[Set exercise]: Starting with the line that contains "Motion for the", copy every line through the end of the data below, exactly and with nothing added.

** start **

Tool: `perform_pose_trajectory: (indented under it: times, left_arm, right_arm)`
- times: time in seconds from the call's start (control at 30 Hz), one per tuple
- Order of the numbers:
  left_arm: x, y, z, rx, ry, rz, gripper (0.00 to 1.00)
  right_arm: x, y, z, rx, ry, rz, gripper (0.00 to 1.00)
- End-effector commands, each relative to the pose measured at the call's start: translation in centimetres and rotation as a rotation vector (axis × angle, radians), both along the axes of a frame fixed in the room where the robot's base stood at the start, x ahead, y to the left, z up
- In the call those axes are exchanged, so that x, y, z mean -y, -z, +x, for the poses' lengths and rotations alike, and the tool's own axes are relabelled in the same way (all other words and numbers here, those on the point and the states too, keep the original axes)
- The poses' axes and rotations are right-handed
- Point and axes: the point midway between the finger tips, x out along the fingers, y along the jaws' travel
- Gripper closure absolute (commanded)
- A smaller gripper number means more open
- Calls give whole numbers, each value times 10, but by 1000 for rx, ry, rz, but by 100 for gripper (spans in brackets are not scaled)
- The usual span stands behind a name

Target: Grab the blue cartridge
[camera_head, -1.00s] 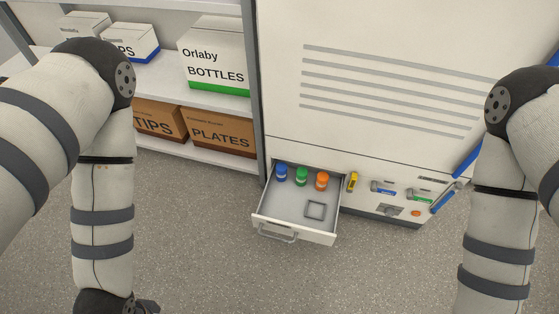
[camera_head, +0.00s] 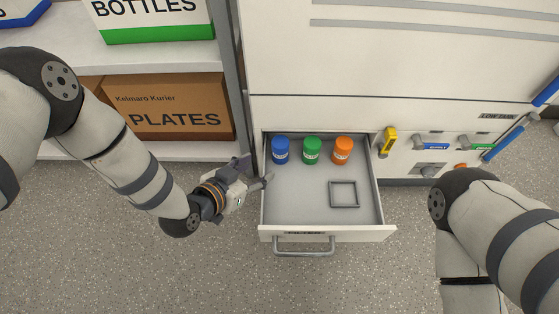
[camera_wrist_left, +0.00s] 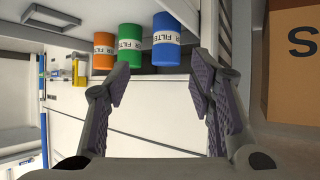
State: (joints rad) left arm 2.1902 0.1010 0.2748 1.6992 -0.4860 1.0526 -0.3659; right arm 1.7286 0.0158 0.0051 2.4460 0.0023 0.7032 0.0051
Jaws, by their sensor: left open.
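The blue cartridge (camera_head: 280,150) stands upright at the back left of the open drawer (camera_head: 300,215). It also shows in the left wrist view (camera_wrist_left: 166,42), with a white label reading FILTER. A green cartridge (camera_head: 312,150) and an orange cartridge (camera_head: 342,151) stand in a row to its right. My left gripper (camera_head: 262,174) is open and empty at the drawer's left wall, just left of and in front of the blue cartridge. In the left wrist view its two fingers (camera_wrist_left: 160,92) are spread apart, with the blue cartridge beyond the gap between them. My right gripper is out of view.
A square grey frame (camera_head: 344,194) lies in the drawer's right part. The drawer has a front handle (camera_head: 304,246). A yellow item (camera_head: 387,141) and several valves are on the cabinet front at right. A PLATES box (camera_head: 165,110) sits on the left shelf.

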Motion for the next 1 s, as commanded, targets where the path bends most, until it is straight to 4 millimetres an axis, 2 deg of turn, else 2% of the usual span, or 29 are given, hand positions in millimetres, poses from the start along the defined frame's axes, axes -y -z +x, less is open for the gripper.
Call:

** end **

[Reply to the exercise]:
Motion for the next 1 s, as commanded, targets where the path bends most, until it is straight to 4 millimetres an axis, 2 deg of turn, else 2% of the usual span, or 29 are given, hand positions in millimetres, poses from the start along the defined frame's axes, axes -y -z +x, less is open for the gripper.
Call:

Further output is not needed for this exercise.